Friday, January 21, 2011

Translations


This past Wednesday, January 19, we all drove over to the Goodwill on University Parkway, which has two parts. One is a more conventional store, and the other is a Goodwill Outlet. I'd expect that if you're anything like me, you're thinking, "How much more 'outlet' can Goodwill get?!?" But what makes this place so amazing -- all 47,000 square-feet of it (according to the Winston Salem Journal, http://www.goodwillnwnc.org/news.cfm?aid=93) -- is that you can buy by the pound! Oh, and they're applying for LEED certification as a "green" building!

I was in search of "mass quantities" of something that might act as a unifying visual element. With so many artists cooking this aesthetic and conceptual soup, I thought we needed an element that could be common to each artist's
contribution.

Well, it just so happened that James, a manager at this location, saw me eying a large palette of industrial mop heads. I think the man must've been channeling P.T. Barnum that day, 'cause I bought the lot for $ 50.

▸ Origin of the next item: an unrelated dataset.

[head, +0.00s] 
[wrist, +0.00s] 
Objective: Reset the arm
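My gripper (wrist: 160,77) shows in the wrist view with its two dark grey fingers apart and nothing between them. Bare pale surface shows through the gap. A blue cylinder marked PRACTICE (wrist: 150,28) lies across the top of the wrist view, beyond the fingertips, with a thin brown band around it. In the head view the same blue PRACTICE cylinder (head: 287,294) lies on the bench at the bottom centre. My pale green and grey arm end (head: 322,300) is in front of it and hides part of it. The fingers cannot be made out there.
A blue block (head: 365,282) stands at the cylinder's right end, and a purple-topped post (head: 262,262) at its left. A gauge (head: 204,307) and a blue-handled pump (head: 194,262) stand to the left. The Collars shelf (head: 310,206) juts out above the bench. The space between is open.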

Ah, but James was not done with me yet: he saw the acquisitive gleam in my eye, so he walked into the back of the place and showed me close to 30 five-foot long rolls of fabric. Then he turns to me and says, "$ 50 for the lot." Sensing my hesitation, he followed up with, "But it's a one-time, right now deal. You leave, and that's not the price."

The part of me that's sold encyclopedias and fire extinguishers door-to-door one summer was powerfully impressed. And so I caved, parting with another $ 50.

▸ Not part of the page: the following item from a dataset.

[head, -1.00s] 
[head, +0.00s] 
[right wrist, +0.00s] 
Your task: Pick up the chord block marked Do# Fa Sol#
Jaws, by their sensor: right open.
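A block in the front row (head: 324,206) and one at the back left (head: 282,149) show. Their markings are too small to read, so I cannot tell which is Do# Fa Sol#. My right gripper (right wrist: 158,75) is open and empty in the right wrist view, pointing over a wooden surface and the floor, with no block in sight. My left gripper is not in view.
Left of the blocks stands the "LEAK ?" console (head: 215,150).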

Looking at the stockpile now, I am pleased. We have things that unify, yes, but also offer the potential to manipulate. We can all, quite literally, distort, bend, fold, mutilate and eviscerate these elements, and, in doing so, even more clearly demonstrate our individual aesthetic and conceptual positions. The manner of our dealings with these mop heads and rolls of fabric will, via their very similarity, highlight our individuality via our translations of them. Indeed, "Translations" is both the name and the theme we've given the exhibit.